(Manipulation episode records)
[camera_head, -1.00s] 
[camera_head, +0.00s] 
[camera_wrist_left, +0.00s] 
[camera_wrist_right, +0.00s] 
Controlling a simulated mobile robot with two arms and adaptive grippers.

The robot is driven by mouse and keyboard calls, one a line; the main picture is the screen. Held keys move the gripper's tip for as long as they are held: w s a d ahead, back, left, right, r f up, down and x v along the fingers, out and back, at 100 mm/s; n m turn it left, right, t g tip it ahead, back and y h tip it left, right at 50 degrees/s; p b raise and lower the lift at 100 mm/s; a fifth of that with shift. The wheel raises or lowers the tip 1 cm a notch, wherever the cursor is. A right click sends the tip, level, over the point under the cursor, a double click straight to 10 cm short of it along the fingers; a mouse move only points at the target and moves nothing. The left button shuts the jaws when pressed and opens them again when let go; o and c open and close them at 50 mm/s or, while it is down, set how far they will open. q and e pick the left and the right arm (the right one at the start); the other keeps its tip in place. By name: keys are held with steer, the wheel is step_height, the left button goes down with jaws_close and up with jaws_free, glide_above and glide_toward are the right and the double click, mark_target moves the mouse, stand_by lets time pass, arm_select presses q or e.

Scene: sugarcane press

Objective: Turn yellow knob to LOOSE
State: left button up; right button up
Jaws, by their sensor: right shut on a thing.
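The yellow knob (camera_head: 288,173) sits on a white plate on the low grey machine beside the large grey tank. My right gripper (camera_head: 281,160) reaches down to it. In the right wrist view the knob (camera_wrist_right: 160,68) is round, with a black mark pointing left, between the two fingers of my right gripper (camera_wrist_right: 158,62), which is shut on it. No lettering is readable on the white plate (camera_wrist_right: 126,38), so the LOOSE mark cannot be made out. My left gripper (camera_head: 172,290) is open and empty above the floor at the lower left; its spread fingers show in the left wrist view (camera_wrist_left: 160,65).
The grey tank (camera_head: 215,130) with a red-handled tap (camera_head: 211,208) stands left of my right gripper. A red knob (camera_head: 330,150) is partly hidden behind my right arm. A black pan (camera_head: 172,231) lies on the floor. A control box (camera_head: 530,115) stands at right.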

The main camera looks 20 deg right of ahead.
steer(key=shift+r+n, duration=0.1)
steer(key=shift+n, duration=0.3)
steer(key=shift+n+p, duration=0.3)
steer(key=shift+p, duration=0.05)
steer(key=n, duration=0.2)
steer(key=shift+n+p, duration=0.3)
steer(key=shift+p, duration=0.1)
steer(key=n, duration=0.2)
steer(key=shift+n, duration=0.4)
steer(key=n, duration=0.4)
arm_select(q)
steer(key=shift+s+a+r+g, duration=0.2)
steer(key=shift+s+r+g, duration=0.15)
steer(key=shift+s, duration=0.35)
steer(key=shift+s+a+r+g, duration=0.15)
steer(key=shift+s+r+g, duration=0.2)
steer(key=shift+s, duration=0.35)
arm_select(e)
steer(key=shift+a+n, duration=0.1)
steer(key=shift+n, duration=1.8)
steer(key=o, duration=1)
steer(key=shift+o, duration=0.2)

* * *

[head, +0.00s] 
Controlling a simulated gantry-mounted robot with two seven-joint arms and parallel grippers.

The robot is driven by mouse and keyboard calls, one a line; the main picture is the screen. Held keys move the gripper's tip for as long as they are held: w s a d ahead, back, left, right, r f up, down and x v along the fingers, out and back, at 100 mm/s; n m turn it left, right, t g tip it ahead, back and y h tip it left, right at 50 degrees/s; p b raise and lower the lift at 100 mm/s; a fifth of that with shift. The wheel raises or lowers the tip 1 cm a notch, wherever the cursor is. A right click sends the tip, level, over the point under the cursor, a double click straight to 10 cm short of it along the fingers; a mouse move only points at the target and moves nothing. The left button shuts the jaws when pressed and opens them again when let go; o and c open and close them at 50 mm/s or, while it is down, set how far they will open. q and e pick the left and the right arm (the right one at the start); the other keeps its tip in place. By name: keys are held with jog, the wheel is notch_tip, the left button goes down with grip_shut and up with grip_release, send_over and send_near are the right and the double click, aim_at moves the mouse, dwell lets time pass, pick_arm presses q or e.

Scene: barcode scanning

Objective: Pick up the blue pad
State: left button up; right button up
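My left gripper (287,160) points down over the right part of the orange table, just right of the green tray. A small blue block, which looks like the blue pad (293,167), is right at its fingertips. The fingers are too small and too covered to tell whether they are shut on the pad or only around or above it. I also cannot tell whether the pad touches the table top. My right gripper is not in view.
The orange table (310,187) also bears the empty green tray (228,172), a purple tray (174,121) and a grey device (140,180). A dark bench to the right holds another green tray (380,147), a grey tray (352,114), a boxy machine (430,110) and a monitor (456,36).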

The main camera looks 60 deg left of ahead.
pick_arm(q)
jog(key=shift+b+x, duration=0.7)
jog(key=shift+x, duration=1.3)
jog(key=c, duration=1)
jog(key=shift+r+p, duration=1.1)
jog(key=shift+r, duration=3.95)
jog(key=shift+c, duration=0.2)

▸ **WORK TO COMPLETE**: Starting at the line that contains "[camera_head, -1.00s]" and ending at the line that contains "Controlling a simulated mobile", repeat each line exactly, both ends included, and nothing else.

▸ **RESULT FOR THIS TASK**:
[camera_head, -1.00s] 
[camera_head, +0.00s] 
[camera_wrist_left, +0.00s] 
[camera_wrist_right, +0.00s] 
Controlling a simulated mobile robot with two arms and adaptive grippers.

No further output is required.